Re: Prague side meeting: HTTP/2 concurrency and request cancellation (CVE-2023-44487)

Hi Roy,

Responding to some points in line:

On Sat, 14 Oct 2023, 19:25 Roy T. Fielding, <fielding@gbiv.com> wrote:

> FTR, I don't see any need to change the protocol; just change the
> implementations that are vulnerable because their expectations are wrong
> about clients on the open Internet. That's why many HTTP/2 implementations
> were already prepared for this attack.
>
> Speaking of which, that CVE is completely irresponsible. A CVE is supposed
> to list known vulnerabilities in released software, not potential
> vulnerabilities in all implementations of a single protocol. Now we have
> security poodles from all over the world asking each and every HTTP project
> whether they have a fix for a vulnerability that they never had in the
> first place, all because the CVE authors prefer to blame the protocol
> instead of their own internet-facing implementations. Don't do that,
> especially not for a low severity DDoS load-based attack. It has created a
> DDoS of its own, killing time we have for all of our open source projects,
> and we don't scale like a server.
>
> The RFC cannot guess what is the appropriate number of max concurrent
> streams for a given interface because h2 might be used in both trusted and
> untrusted environments, with both custom and generic clients, and with a
> great deal of variance in server capabilities (memory and CPU). It is fair
> to say that any server should be capable of receiving 100 concurrent stream
> openings. That does not mean the server has to provide an equal service to
> those 100 open streams, nor does it say that a server has to ignore the
> reset streams count just because the client said so. The server is in
> control of the interface and is fully capable of adjusting its services
> regardless of the RFC. The server can make the choice of availability
> versus interoperability far better than we can.
>

The RFC makes it clear the protocol expects that clients can ask for
unlimited concurrent streams unless the server says different. Whether
there is a server limit, or no limit, the server can reset streams for any
reason. Interoperability is a concern because how a client deals with
stream limits and reset streams is an implementation matter (e.g. see
Glenn's points about JS interfaces). And some client side implementations
dont have APIs to let apps articulate what they would like to happen when a
concurrency limit is hit. Hardcoding a magic limit inside clients seems to
be quite popular and it has probably helped avoid runaway clients. I'd put
money on people that use clients not being able to understand all the
nuances.

I agree with you that HTTP/2 can't say much about what limits make sense
for any deployment. But it currently gives 2 values that don't seem to
reflect much reality. It seems that MAX_CONCURRENT_STREAMS is almost as
impotent as MAX_HEADER_LIST_SIZE in actually providing bounds that are
usable. Especially if the server-side solution is to implement private
limits that are never communicated directly.
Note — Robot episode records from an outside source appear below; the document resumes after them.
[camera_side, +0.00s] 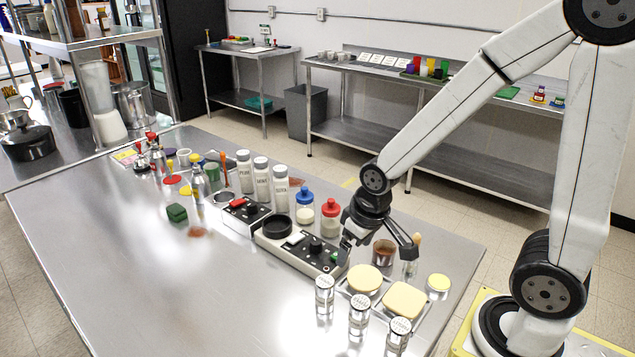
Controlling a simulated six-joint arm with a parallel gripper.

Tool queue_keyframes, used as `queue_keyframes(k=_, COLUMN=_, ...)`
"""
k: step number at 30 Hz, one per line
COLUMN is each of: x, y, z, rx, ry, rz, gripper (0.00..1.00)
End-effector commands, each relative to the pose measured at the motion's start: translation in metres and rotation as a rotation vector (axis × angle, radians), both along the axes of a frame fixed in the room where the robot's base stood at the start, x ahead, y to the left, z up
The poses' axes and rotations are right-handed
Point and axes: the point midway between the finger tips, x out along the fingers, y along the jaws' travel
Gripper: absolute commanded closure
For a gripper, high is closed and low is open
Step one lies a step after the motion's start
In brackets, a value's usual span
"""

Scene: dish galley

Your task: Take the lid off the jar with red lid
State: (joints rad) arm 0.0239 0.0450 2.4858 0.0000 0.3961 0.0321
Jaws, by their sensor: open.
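The jar with the red lid (330,227) stands upright on the steel table, right of the middle. It has a clear body with pale contents, and its red lid (331,207) is on top. My gripper (379,243) is to the right of the jar, low over the table, with its fingers spread and pointing down. I see nothing between the fingers. The left finger looks close to the jar in the picture, but I cannot tell the exact gap.
A similar jar with a blue lid (305,209) stands just left. White shakers (262,180) stand behind it. A black control box (318,256) lies in front. A brown cup (384,252), yellow-topped containers (404,299) and silver shakers (358,314) crowd near my gripper. The table's left front is clear.

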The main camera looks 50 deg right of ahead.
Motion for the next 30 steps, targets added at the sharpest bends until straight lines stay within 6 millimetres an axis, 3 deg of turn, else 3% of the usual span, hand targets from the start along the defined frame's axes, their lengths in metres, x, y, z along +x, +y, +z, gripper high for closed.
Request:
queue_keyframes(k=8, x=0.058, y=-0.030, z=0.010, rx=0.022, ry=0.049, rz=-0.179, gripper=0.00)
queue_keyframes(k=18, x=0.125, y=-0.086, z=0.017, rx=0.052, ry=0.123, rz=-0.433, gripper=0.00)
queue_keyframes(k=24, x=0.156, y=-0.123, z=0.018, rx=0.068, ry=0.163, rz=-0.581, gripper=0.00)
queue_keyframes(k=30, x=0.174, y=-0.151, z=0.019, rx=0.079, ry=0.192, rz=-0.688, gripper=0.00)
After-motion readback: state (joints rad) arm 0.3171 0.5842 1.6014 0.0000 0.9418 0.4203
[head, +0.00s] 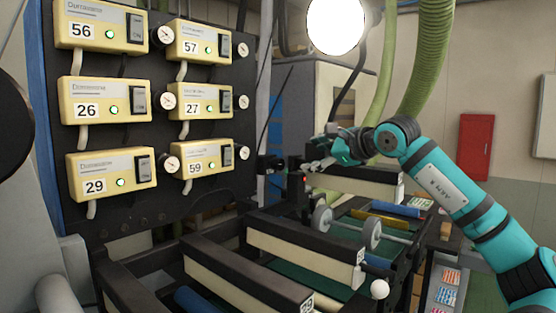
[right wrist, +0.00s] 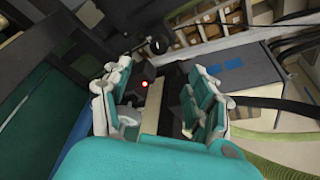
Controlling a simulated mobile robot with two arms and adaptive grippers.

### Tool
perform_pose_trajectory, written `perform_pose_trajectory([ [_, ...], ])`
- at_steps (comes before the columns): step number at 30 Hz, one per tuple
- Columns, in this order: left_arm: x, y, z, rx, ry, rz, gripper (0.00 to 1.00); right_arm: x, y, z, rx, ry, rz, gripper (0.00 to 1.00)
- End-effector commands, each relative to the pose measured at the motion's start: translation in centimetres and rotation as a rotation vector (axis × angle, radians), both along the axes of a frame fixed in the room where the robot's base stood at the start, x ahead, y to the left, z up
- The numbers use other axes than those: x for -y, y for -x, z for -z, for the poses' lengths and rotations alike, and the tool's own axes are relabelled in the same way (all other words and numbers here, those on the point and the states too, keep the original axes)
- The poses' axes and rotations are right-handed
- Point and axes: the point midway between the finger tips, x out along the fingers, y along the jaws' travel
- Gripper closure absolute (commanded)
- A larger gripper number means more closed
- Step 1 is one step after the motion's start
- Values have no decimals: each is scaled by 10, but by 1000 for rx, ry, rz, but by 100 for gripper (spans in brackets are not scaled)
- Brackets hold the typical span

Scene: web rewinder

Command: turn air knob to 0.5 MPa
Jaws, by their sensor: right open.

> The working group should prepare a detailed explanation for a Security
> Considerations section that describes how such attacks work and how they
> can be mitigated by reducing service allocations to misbehaving clients.
> There is no need to change the protocol itself, other than to acknowledge
> (once again) that anything specified by the protocol is subject to change
> by the server if it perceives the client to be an attack rather than an
> interoperable client.
>

The focus had been on servers because that's where the attacks manifest.
But stream concurrency applies in bothe
 directions, so any new work or text should give some consideration to that.